Dengan semakin banyak minat kawula muda untuk menyaksikan pertunjukan wayang orang, sudah waktunya untuk berbenah diri. Hal itu bisa dibandingkan dengan pertunjukan sendratari Ramayana di kawasan candi Prambanan. Kalau menilik dari jenis pakaian yang digunakan, sebenarnya sendratari Ramayana, termasuk lakon Legend of Roro Jonggrang dan Shinta Obong juga merupakan pertunjukan wayang orang yang dikemas lebih modern.

Jika sendratari Ramayana yang dipentaskan di kawasan Candi Prambanan dapat menjual tiket dengan "mahal" (minimal harga tiket Rp 100.000), mengapa wayang orang Sriwedari baru sanggup menjual tiket dengan harga Rp 20.000 (dua puluh ribu rupiah).

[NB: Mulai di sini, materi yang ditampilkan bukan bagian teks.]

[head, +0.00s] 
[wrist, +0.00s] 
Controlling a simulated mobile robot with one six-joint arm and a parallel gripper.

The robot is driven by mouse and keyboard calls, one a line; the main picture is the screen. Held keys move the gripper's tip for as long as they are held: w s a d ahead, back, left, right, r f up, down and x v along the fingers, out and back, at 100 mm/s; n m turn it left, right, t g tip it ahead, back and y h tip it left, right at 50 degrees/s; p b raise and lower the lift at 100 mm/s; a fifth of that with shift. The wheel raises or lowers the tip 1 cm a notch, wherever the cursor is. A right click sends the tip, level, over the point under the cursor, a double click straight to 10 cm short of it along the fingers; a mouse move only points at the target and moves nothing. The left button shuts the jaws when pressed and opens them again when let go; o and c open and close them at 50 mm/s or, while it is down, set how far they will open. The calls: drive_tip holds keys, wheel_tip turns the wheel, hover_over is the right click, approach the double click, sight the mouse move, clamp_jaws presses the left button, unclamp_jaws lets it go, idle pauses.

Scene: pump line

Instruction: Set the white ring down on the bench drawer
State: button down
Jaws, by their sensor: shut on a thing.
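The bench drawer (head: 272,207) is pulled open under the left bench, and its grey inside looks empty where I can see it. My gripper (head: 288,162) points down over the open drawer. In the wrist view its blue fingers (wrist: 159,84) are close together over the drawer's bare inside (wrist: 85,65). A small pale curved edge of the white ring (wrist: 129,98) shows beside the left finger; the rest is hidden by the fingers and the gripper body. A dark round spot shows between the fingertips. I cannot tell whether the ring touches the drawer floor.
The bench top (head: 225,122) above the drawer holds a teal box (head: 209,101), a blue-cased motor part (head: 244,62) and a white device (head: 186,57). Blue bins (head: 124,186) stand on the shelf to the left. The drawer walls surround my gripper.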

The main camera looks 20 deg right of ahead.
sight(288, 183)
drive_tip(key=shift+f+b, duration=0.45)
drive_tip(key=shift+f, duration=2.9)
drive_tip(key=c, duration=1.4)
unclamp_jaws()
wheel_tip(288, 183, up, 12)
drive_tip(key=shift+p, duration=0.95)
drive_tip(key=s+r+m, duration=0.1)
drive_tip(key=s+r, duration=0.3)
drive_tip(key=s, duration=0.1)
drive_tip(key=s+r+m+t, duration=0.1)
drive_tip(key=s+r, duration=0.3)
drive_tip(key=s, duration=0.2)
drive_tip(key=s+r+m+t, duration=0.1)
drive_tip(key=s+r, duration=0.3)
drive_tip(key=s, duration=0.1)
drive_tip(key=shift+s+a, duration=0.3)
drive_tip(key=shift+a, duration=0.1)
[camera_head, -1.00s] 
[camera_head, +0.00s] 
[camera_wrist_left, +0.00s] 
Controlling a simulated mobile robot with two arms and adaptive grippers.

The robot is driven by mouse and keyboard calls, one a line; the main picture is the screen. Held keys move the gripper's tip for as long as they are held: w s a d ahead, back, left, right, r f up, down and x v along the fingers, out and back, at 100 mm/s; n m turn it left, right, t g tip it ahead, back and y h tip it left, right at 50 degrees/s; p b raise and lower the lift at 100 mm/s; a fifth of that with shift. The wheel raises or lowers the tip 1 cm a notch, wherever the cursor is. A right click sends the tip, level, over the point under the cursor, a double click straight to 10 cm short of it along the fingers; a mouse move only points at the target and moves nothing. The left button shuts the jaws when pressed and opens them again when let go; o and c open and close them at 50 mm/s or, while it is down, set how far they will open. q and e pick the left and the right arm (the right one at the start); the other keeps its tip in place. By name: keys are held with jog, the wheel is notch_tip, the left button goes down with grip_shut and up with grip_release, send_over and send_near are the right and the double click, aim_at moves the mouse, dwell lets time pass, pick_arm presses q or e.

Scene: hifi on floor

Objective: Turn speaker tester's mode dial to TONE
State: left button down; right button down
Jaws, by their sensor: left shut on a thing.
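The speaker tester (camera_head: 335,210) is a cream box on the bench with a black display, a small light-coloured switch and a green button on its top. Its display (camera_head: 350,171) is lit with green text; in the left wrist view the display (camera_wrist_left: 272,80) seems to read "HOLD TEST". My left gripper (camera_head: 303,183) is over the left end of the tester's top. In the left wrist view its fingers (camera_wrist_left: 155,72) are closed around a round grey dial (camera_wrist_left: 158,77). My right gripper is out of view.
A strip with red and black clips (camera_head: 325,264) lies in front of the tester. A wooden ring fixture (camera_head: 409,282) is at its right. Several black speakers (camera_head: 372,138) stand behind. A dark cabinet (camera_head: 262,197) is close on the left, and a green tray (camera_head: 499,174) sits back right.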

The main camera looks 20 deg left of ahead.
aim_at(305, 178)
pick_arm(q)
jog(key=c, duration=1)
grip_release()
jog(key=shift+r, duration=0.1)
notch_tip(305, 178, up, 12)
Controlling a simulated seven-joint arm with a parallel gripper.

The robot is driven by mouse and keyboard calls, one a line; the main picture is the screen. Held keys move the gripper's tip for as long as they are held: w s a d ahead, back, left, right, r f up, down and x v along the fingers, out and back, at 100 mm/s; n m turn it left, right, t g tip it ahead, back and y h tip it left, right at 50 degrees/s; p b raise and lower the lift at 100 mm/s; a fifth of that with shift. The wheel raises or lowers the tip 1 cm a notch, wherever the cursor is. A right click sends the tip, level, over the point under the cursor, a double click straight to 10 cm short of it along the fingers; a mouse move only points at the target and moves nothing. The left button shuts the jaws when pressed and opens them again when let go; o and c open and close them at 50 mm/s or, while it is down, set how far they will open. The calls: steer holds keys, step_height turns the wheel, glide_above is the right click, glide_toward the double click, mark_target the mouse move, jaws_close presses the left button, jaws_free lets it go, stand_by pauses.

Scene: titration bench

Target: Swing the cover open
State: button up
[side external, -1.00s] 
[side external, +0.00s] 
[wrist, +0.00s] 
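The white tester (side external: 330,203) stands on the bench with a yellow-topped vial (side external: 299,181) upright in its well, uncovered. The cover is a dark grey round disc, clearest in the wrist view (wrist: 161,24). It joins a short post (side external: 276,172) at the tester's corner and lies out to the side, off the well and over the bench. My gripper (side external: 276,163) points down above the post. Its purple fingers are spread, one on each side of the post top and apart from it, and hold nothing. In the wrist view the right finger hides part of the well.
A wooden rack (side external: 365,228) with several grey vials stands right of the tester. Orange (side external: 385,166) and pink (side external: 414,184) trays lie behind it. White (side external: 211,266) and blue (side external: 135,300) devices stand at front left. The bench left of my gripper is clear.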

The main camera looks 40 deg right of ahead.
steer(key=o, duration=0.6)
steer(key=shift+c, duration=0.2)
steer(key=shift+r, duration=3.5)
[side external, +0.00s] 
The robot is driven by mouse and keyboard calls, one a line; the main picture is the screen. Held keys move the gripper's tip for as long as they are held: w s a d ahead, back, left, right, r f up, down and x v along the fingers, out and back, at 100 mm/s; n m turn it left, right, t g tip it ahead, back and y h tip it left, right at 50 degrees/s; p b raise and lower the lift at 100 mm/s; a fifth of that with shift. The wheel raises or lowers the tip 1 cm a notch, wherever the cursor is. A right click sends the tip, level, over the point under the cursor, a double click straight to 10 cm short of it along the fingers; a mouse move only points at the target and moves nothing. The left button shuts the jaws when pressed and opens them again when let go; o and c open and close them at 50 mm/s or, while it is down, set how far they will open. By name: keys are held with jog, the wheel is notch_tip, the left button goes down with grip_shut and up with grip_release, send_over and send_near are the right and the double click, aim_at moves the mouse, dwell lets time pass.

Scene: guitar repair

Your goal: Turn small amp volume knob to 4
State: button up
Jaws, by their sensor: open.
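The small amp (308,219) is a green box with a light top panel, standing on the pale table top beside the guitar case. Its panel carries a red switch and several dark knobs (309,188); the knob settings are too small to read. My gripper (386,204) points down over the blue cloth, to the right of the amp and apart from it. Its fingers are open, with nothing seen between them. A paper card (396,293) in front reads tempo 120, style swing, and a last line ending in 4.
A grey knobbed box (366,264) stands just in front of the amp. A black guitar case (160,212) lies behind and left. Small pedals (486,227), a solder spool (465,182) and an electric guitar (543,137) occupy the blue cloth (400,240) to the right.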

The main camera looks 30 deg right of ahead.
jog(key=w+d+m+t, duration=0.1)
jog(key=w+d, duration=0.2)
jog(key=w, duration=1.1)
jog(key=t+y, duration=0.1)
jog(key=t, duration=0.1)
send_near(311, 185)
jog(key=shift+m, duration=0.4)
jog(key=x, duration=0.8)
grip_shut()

Perlu ada pemugaran atau renovasi besar-besaran jika ingin pertunjukan wayang orang diminati lebih banyak wisatawan. Selain bangunan fisik yang dibenahi, teknologi pementasan juga perlu dimodernisasi.

Pada cuplikan video yang disertakan pada bagian awal artikel ini terlihat perbedaan antara ending (akhir cerita) pertunjukan wayang orang dengan lakon Prahasta Gugur (21 Juni 2024) dengan akhir cerita pada pertunjukan sendratari Legend of Roro Jonggrang (14 Juni 2024).

Sekali-sekali sutradara dan para pemain wayang orang Sriwedari perlu menyaksikan secara langsung pertunjukan sendratari Ramayana di kawasan candi Prambanan. Mungkin secara bergantian atau dalam rombongan kecil mereka dapat berwisata menyaksikan sendratari Ramayana baik di atas panggung maupun di belakang pangung untuk melakukan studi banding.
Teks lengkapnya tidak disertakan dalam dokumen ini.